Troubles among young people are probably the most common problems among young people. They say or do things that hurt others. And sooner or later, if they are true covenant young people, they will want reconciliation. If I have hurt someone, I ought to go to confess to the other my wrong. If I do not go to the one whom I hurt but that person comes to me, I ought to confess my wrong with sorrow. If I hurt someone in the presence of other young people, I ought to confess to them all and tell them all that I have been reconciled to the one I hurt. If confession is made, the sin is forgiven by God and He will once again bless the communion of the saints.
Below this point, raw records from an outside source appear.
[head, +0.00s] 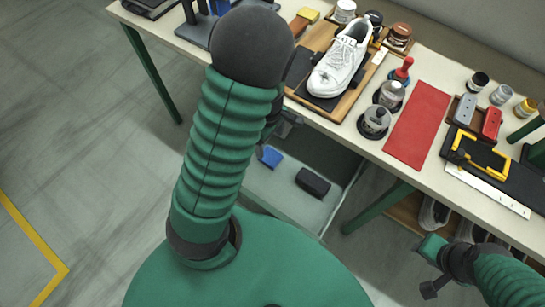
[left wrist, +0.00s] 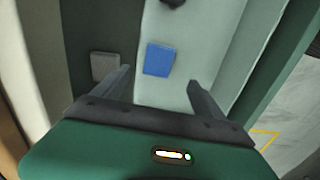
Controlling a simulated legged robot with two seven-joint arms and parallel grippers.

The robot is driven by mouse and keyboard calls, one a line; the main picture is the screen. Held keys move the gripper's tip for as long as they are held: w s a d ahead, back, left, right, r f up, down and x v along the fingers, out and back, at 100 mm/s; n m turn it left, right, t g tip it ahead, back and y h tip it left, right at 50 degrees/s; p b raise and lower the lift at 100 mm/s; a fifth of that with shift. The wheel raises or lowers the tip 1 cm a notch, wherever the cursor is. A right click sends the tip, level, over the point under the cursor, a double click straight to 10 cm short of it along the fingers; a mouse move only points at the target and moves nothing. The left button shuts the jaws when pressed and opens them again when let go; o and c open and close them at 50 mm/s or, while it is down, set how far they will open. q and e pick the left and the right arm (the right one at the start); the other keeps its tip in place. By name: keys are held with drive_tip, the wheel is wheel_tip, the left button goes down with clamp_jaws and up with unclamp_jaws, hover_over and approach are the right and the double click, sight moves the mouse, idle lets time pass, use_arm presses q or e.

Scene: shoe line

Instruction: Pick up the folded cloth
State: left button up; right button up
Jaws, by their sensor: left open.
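A small blue folded piece (head: 269,156), which looks like the folded cloth, lies on a pale surface below the table's front edge. In the left wrist view the blue piece (left wrist: 159,60) lies flat beyond the gap between my left fingers, apart from them. My left gripper (left wrist: 158,78) is open and empty, pointing down towards it. In the head view, my left arm hides most of that gripper. My right gripper (head: 432,266) is at the lower right, away from the cloth; its jaw opening is unclear.
A dark block (head: 313,182) lies right of the blue piece, and a grey square (left wrist: 105,66) left of it in the wrist view. The table (head: 350,133) above holds a white shoe (head: 340,60), jars and a red mat (head: 417,125). A green leg (head: 378,207) stands nearby.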

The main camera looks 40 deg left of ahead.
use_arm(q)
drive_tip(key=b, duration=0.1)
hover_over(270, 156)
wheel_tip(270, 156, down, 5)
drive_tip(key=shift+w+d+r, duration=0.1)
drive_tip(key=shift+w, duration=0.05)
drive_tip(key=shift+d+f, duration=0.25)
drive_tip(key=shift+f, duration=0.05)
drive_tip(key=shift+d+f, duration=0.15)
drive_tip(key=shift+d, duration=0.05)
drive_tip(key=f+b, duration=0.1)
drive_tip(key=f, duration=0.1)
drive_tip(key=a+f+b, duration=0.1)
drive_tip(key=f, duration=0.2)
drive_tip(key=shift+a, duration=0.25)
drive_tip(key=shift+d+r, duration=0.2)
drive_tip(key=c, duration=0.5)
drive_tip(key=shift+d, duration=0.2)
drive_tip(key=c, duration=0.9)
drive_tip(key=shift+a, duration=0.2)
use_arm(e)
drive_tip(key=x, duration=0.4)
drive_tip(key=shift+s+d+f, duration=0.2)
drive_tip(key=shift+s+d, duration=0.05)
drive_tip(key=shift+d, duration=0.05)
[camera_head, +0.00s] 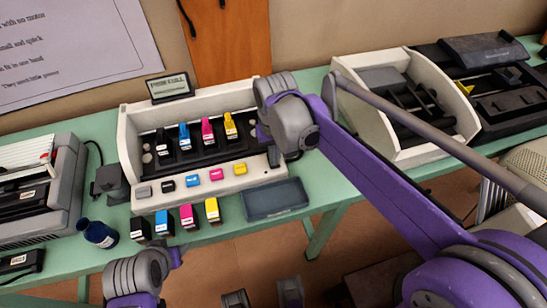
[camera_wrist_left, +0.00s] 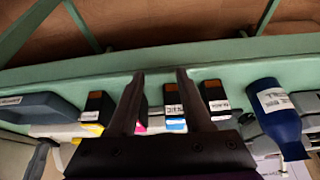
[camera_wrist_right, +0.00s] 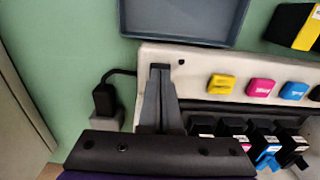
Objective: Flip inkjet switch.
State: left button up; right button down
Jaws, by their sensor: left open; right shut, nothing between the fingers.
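The inkjet exhibit (camera_head: 205,182) is a white tray-like unit with upright cartridges in a black carriage and a front panel of coloured buttons. My right gripper (camera_head: 274,156) is at the panel's right end. In the right wrist view my right gripper (camera_wrist_right: 160,70) is shut and empty, its fingertips over the white panel end beside the yellow button (camera_wrist_right: 221,84). The switch is not clearly visible; the fingers may cover it. Contact cannot be told. My left gripper (camera_wrist_left: 160,73) is open and empty, above the table front near loose cartridges (camera_wrist_left: 174,98).
Loose cartridges (camera_head: 187,217) and a dark blue tray (camera_head: 275,200) lie before the unit. A printer (camera_head: 30,190) is further left; another white-sided machine (camera_head: 395,150) is at right. A black plug (camera_wrist_right: 105,98) is near my right fingers.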

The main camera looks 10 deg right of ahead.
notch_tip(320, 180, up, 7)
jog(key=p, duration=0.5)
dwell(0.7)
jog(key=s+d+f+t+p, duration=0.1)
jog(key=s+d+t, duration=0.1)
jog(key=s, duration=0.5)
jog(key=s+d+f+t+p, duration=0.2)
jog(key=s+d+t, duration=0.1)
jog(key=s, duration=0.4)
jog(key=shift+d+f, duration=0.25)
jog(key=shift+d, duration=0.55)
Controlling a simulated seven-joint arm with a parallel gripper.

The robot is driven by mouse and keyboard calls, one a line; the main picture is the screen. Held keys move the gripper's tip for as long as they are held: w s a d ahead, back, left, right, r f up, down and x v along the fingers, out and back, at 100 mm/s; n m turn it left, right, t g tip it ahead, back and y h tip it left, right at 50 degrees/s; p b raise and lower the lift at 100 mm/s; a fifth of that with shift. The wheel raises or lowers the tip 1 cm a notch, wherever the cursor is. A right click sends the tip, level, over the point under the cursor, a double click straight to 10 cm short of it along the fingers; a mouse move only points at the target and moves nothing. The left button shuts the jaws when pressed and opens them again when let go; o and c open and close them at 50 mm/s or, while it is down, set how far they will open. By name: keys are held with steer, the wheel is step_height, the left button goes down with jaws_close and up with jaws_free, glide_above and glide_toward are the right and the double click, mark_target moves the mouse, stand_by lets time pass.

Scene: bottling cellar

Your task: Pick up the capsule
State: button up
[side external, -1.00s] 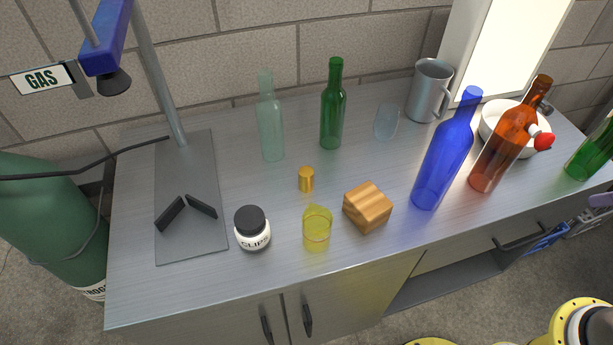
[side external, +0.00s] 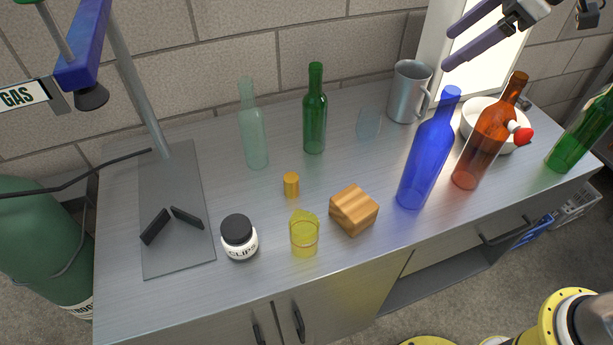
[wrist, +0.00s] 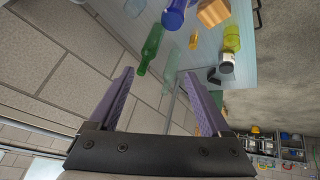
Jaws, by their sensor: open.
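The capsule, a small gold cylinder (side external: 291,185), stands upright on the steel bench, between the green bottle and the wooden block. It also shows in the wrist view (wrist: 194,40), small and beyond my fingers. My gripper (side external: 448,50) is at the top right of the side view, high above the back of the bench and well to the right of the capsule. In the wrist view my two purple fingers (wrist: 158,73) are spread apart with nothing between them.
Around the capsule stand a wooden block (side external: 353,210), a yellow glass (side external: 304,236), a lidded jar (side external: 239,238), a pale bottle (side external: 253,135) and a green bottle (side external: 314,115). A blue bottle (side external: 424,160) and an amber bottle (side external: 485,140) stand further right. Bare bench (side external: 215,180) lies left.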

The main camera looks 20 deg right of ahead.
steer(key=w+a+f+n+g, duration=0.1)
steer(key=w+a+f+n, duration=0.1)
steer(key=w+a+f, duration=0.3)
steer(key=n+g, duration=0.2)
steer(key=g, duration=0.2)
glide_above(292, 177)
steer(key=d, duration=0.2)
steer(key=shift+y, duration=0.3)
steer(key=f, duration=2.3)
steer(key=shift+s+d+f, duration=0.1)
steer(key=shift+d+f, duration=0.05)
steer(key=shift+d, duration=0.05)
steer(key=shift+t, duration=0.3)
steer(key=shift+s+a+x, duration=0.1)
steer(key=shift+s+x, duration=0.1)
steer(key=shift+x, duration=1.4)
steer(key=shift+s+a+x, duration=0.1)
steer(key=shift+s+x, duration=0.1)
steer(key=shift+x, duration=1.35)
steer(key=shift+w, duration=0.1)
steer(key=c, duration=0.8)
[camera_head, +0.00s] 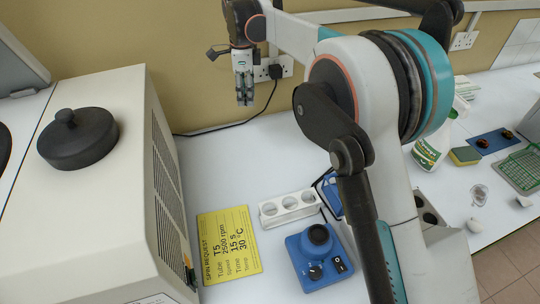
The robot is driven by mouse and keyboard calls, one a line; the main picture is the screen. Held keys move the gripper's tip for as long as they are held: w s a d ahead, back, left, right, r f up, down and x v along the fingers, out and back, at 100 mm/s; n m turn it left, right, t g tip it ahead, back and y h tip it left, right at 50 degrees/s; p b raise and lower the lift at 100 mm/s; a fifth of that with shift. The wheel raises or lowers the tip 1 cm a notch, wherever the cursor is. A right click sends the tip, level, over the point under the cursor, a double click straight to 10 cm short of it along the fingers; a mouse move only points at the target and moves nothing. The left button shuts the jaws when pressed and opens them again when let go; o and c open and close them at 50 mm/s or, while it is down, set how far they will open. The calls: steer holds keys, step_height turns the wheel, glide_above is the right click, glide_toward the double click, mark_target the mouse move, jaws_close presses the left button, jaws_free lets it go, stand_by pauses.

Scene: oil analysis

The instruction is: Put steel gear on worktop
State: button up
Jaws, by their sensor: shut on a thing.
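My gripper (244,101) hangs pointing down in front of the tan wall, above the back part of the white worktop (222,150). Its grey fingers are close together, shut on a small grey thing that I take to be the steel gear. The gear is mostly hidden by the fingers and too small to make out clearly. The gripper is apart from the worktop, over a bare stretch of it.
A large white machine with a black lid (78,138) stands at left. A yellow spin request card (228,245), a white tube rack (290,207) and a blue mixer (319,258) occupy the front worktop. A cable crosses the back. A spray bottle (432,148) stands at right.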

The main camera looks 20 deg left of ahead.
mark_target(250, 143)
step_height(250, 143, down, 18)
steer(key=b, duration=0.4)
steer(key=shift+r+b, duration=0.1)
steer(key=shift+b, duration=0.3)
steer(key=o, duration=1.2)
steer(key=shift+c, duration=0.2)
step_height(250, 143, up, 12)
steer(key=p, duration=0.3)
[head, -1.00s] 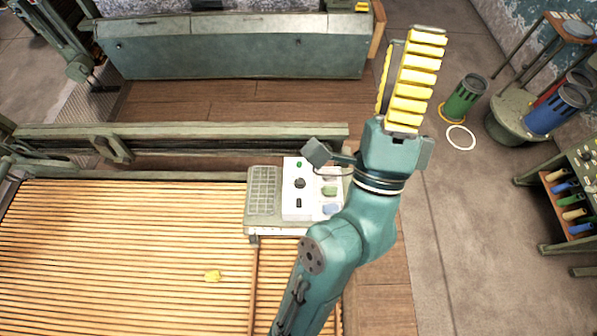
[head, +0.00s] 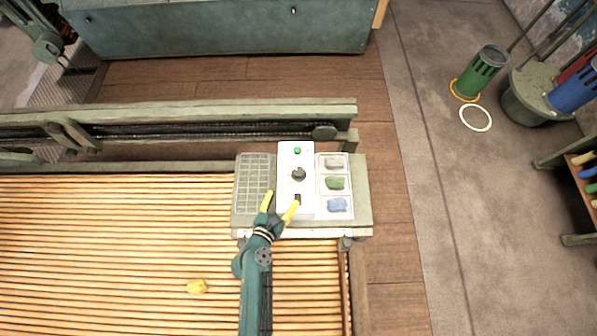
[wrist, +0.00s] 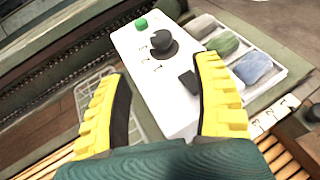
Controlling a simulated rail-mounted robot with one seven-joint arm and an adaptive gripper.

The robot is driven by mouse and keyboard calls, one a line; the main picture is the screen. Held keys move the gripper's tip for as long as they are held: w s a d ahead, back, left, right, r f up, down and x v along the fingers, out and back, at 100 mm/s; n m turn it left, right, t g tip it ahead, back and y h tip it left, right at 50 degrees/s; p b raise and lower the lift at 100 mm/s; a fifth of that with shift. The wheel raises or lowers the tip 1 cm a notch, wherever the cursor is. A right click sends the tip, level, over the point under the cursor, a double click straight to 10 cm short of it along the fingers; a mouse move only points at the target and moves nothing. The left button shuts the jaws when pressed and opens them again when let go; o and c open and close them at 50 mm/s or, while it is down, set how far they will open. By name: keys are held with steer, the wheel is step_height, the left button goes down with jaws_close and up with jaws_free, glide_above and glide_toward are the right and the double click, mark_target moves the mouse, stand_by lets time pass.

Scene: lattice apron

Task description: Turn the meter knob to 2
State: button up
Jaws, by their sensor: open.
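The meter is a white panel (head: 287,203) on a grey-green stand, with a round dark knob (head: 299,174) near its middle. My gripper (head: 280,203) is open and empty over the near end of the panel, short of the knob. In the wrist view its yellow fingers (wrist: 165,100) stand wide apart, with the panel between and beyond them.
A tray (head: 350,174) with grey, green and blue lumps lies right of the panel. A wire grid (head: 253,184) lies left of it. A slatted bed (head: 110,250) with a yellow lump (head: 197,286) fills the front left. A rail (head: 200,112) runs behind.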

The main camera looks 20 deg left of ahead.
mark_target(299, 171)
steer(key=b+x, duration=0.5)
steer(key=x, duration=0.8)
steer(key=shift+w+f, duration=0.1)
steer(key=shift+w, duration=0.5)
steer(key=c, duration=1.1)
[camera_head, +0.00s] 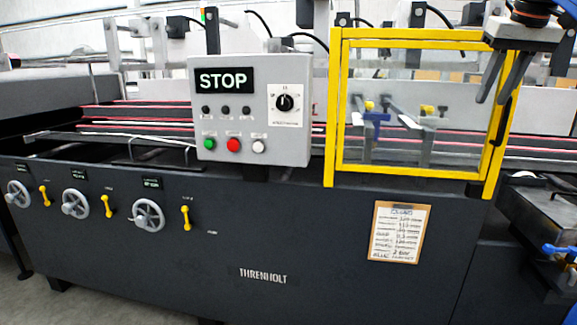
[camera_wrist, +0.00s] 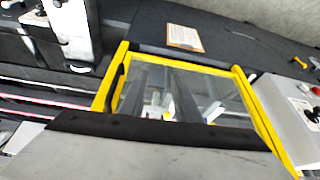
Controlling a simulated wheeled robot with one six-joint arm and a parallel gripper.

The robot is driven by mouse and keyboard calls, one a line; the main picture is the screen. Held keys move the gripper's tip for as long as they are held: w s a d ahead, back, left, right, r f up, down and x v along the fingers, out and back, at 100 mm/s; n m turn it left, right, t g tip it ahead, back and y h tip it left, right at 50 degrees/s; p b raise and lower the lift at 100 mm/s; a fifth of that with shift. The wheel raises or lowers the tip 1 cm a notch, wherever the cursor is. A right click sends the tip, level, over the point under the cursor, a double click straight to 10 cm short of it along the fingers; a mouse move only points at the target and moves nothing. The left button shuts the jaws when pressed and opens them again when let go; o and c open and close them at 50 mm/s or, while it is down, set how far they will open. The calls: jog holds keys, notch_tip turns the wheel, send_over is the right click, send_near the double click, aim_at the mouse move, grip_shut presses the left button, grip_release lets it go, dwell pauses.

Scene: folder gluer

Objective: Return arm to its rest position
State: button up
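My gripper (camera_head: 493,100) hangs at the upper right of the head view, pointing down. Its two grey fingers stand apart with nothing between them. It appears in front of the right side of the yellow-framed guard door (camera_head: 415,174); I cannot tell how far off it is. The guard is shut, with a clear pane. In the wrist view the yellow frame (camera_wrist: 103,95) fills the middle, and a grey part with a black edge covers the bottom.
A grey control box (camera_head: 250,150) with a STOP display, knob and buttons stands left of the guard. Handwheels (camera_head: 75,203) and yellow levers (camera_head: 186,217) line the dark front panel. A clipboard sheet (camera_head: 400,232) hangs below the guard. A blue-handled part (camera_head: 560,250) sits far right.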

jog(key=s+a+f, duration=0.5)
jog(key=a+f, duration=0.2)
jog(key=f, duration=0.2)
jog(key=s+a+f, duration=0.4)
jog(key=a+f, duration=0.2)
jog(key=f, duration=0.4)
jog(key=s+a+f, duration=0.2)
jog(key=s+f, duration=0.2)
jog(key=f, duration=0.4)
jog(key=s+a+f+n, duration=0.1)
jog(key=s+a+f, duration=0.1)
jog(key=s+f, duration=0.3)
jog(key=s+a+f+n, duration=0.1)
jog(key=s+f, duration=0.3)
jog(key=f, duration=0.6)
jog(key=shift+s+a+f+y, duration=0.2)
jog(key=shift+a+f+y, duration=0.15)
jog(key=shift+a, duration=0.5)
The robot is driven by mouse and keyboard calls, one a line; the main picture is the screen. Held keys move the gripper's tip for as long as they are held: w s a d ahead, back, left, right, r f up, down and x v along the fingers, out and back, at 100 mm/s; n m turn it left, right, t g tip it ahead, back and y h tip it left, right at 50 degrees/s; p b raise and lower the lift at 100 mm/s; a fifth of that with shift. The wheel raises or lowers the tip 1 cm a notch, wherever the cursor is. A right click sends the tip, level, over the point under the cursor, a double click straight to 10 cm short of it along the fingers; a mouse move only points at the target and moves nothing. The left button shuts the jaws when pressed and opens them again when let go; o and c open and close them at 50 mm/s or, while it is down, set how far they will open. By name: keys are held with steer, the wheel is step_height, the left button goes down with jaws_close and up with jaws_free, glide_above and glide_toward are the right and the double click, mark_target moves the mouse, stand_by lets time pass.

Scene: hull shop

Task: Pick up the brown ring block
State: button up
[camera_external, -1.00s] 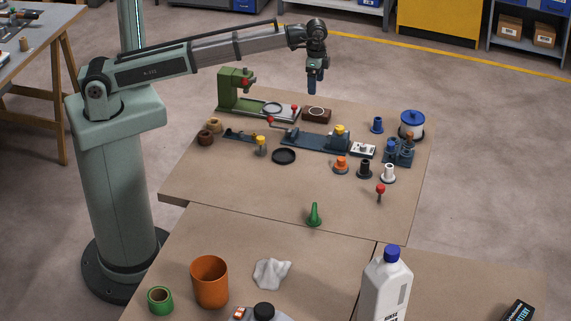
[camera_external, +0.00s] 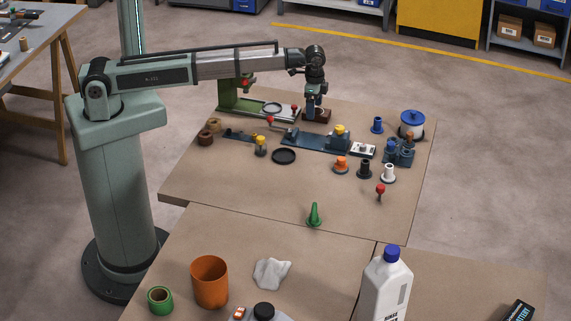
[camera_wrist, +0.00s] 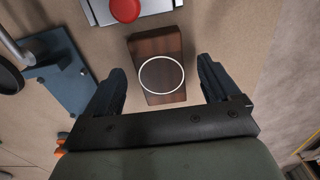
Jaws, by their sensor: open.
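The brown ring block (camera_wrist: 158,48) is a dark wooden block with a pale ring on its top face. In the wrist view it lies between and slightly beyond my two open fingers. My gripper (camera_wrist: 162,88) is open and empty, with a finger on either side of the block's near end. In the external view my gripper (camera_external: 314,112) points down right at the block (camera_external: 325,118) and hides part of it. I cannot tell exactly how high the fingertips are above the table.
A green press (camera_external: 230,98) with a red-knobbed grey base stands just left of the block. A blue plate fixture (camera_external: 305,140) lies in front. Blue spool (camera_external: 377,124) and blue-lidded jar (camera_external: 412,124) stand to the right. Bare table (camera_external: 250,190) lies toward the front.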

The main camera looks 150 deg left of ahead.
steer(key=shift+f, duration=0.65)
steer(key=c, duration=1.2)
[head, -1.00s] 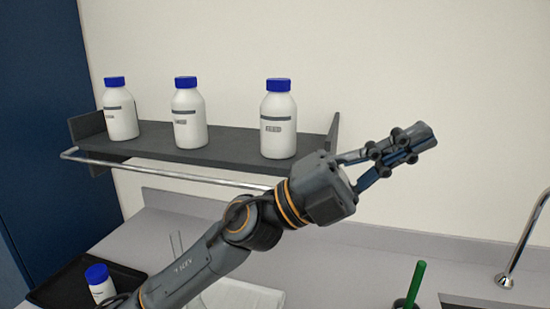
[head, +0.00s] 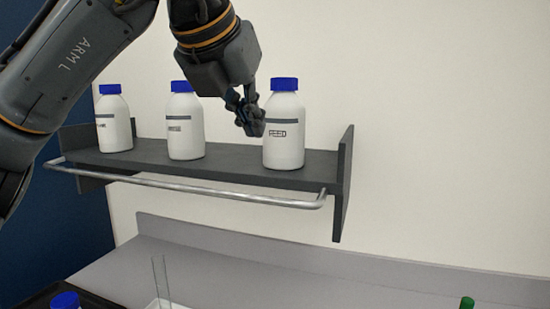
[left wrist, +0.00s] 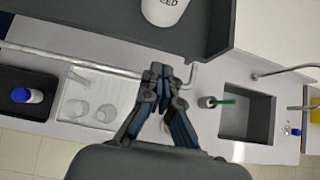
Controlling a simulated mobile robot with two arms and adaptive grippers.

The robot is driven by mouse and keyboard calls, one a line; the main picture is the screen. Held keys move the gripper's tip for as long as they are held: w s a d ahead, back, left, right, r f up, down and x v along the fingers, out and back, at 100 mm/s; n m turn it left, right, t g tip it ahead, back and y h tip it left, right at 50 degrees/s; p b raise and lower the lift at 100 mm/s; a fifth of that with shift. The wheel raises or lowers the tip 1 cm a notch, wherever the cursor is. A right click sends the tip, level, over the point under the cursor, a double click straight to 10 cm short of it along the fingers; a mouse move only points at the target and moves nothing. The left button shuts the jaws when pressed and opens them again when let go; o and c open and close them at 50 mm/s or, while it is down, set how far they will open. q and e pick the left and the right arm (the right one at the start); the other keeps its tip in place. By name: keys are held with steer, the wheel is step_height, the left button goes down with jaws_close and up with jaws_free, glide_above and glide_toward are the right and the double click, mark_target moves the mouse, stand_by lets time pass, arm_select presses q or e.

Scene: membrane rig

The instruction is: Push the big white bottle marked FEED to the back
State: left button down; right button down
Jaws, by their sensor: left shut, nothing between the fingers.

If God forgives, we must also forgive each other. How could we do any different?

It is very difficult for any of us to express sorrow for our sins. I have said it a dozen times and now I say it again: The two hardest words in any language to say are, “I’m sorry.” We are too proud, too ready to condemn our brother, too insistent on our own position and reputation. Yet it must be done. James is very specificc about it: “Confess your faults one to another, and pray one for another, that ye may be healed” (James 5:16). And by “healed” James means reconciled to each other and the spiritual wound healed.Sometimes, for one reason or another, we do not want to go to our brother when we remember he has something against us.In case we do not want to go to see our brother, there is only one course of action to follow: Forget it! We must forget it completely. We must not hold what our brother has done against him. We must so completely forget it that we do not even remember what our brother has done. If we do not do this, there is a wound in the body of Christ, a breach in the communion of the saints. Such terrible things must not happen in the church.

Paul admonishes us to think others to be better than ourselves (Phil 2:3). The whole passage is worth reading at least once a month. When we live in the church by these principles we follow Christ who was our Servant that He might save us. And the result is peace and unity in the church.